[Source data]
* * * * * * * * *
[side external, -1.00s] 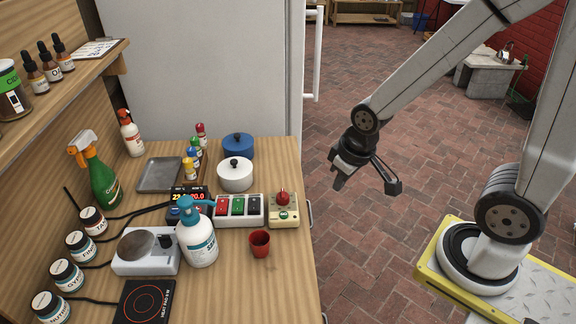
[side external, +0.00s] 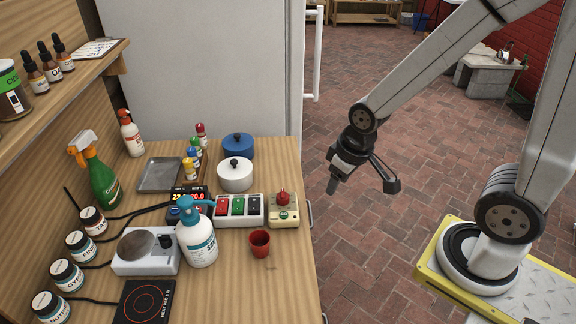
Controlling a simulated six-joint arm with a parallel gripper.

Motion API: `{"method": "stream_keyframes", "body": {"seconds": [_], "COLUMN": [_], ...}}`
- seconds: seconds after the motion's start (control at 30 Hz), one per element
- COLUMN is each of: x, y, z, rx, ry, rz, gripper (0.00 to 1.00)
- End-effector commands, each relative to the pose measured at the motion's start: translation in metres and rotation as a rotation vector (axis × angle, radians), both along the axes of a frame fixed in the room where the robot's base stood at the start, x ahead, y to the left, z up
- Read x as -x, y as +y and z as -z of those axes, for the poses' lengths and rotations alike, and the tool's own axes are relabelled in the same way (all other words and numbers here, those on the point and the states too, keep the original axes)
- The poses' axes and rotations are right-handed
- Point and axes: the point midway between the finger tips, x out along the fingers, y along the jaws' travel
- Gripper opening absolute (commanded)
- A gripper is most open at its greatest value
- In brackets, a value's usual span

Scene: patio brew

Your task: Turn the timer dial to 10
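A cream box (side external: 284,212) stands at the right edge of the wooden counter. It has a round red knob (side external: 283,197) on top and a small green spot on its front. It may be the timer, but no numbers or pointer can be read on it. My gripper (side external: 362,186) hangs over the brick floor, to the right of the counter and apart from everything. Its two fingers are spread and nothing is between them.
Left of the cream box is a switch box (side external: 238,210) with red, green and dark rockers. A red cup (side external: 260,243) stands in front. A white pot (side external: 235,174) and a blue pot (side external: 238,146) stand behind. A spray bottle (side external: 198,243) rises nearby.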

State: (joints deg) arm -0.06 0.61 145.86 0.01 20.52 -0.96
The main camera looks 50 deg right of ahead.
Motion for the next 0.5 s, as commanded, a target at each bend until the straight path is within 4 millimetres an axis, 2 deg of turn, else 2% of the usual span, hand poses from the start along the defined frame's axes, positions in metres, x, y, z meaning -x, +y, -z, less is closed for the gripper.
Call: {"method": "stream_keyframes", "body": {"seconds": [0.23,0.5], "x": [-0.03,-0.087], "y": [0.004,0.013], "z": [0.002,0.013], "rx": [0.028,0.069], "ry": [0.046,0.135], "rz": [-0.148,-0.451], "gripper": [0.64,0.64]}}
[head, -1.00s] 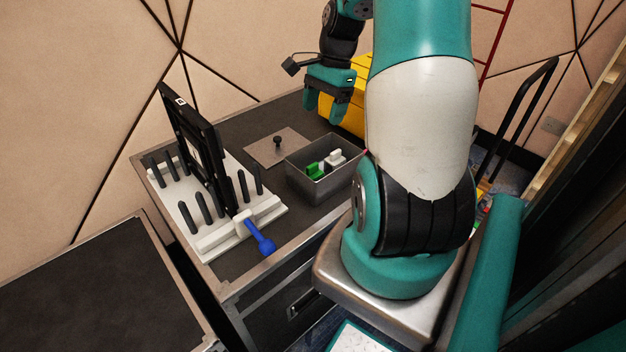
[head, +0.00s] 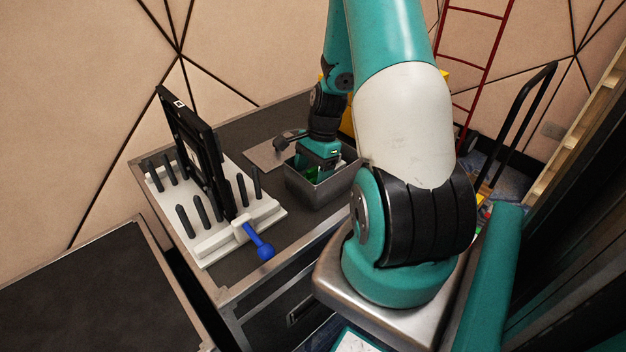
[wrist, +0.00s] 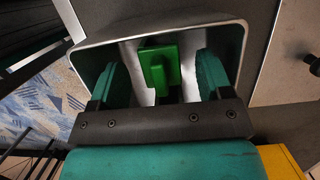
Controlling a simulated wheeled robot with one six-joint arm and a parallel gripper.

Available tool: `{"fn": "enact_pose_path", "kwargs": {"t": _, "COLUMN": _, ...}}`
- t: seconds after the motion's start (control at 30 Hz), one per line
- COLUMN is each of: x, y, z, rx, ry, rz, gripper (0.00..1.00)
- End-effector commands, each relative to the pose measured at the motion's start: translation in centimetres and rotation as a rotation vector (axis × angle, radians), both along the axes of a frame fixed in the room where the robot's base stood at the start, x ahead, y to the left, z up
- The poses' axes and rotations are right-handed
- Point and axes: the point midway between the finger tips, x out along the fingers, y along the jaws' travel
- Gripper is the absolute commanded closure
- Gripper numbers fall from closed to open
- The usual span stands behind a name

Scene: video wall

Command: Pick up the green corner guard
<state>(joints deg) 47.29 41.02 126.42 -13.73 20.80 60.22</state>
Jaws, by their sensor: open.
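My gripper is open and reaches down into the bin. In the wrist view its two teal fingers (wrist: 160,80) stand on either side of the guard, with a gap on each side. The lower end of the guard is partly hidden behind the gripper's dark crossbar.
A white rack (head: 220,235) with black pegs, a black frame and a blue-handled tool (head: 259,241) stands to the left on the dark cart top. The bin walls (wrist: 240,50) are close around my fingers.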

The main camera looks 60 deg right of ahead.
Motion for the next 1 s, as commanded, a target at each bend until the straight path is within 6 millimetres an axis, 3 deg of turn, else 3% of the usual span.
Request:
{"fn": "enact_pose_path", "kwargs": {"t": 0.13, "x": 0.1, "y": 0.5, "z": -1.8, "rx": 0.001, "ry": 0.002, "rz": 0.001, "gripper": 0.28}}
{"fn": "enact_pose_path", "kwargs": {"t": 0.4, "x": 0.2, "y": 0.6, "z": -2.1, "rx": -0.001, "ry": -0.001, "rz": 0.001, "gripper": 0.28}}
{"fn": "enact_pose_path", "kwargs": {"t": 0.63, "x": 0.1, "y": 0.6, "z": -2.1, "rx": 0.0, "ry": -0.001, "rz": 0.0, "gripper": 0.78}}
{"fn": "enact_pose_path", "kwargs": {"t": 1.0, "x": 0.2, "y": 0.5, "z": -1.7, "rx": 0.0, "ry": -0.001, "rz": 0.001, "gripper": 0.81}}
* * * * * * * * *
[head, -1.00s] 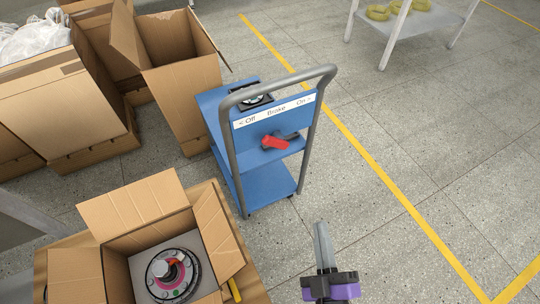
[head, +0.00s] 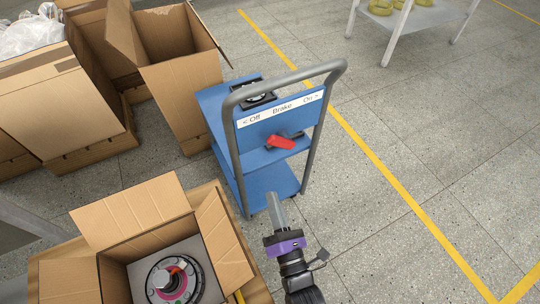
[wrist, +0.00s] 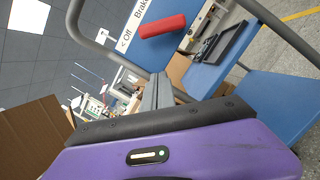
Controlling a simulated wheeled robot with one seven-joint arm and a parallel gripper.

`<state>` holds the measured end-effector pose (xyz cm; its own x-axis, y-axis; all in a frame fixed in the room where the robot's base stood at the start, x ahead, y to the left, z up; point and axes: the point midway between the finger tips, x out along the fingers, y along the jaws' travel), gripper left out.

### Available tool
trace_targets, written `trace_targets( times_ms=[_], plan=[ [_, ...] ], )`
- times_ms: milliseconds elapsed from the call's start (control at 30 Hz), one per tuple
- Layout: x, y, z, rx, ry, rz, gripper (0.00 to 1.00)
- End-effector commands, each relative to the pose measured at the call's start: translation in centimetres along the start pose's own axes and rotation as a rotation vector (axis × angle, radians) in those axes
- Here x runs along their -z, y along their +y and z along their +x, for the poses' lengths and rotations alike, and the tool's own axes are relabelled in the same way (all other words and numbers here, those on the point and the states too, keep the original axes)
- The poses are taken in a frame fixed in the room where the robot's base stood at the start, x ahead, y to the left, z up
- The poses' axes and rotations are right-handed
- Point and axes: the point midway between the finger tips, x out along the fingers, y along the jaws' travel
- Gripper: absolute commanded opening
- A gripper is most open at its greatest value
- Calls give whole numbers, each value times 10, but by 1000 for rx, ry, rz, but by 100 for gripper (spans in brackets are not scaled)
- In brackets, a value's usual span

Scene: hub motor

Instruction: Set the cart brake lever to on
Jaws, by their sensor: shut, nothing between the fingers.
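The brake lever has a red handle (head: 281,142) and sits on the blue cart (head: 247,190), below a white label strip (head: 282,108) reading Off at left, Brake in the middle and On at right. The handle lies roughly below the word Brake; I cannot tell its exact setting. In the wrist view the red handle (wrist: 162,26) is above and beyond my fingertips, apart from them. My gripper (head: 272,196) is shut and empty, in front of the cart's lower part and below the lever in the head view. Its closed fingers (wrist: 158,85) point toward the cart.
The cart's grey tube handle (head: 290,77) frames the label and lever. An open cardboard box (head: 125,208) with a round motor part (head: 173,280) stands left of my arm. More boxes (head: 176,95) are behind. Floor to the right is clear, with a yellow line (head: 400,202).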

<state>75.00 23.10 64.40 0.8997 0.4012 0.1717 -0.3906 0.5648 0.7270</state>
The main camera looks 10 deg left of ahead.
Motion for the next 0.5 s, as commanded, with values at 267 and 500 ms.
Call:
* * * * * * * * *
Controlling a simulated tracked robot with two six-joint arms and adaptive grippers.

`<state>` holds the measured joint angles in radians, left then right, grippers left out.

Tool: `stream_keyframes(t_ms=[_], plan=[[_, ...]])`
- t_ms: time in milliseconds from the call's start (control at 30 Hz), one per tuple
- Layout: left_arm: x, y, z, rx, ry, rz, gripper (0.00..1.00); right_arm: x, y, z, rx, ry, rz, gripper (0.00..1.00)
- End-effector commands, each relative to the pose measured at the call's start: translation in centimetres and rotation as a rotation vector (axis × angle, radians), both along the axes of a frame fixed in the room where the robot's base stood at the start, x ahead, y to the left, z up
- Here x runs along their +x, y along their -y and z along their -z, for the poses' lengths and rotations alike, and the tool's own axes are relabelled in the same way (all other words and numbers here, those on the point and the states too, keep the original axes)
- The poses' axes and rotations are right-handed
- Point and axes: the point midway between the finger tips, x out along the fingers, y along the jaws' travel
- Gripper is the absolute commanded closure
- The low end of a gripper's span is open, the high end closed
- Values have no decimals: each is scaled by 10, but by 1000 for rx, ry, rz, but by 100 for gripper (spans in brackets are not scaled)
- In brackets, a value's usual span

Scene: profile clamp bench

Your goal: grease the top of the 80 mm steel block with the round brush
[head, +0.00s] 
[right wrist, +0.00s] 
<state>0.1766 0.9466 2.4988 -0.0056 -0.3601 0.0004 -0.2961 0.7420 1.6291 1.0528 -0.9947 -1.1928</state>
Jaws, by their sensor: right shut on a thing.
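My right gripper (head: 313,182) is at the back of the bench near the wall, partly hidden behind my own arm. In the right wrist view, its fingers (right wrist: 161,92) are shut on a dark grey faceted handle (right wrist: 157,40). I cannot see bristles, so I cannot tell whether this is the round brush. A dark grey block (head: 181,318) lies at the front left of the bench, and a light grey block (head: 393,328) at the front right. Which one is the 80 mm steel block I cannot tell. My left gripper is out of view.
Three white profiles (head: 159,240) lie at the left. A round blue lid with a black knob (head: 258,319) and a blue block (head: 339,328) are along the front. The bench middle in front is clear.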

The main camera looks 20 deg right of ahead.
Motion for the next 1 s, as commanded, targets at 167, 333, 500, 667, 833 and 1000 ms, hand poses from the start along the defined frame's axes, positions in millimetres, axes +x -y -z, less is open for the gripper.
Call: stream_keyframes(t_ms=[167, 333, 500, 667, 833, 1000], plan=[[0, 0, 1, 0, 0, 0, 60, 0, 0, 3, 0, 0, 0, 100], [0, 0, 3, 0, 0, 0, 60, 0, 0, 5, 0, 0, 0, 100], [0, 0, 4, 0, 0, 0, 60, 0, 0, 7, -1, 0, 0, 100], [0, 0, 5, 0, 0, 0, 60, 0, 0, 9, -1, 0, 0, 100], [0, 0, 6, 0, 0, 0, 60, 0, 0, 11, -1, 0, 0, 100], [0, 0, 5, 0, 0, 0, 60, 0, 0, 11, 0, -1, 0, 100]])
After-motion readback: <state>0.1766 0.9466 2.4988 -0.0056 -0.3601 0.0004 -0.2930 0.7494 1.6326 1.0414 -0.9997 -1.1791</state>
* * * * * * * * *
> What needs to be done
Read the data above and pull out each line that holds the string "Controlling".

> Finished exercise
Controlling a simulated six-joint arm with a parallel gripper.
Controlling a simulated wheeled robot with one six-joint arm and a parallel gripper.
Controlling a simulated wheeled robot with one seven-joint arm and a parallel gripper.
Controlling a simulated tracked robot with two six-joint arms and adaptive grippers.

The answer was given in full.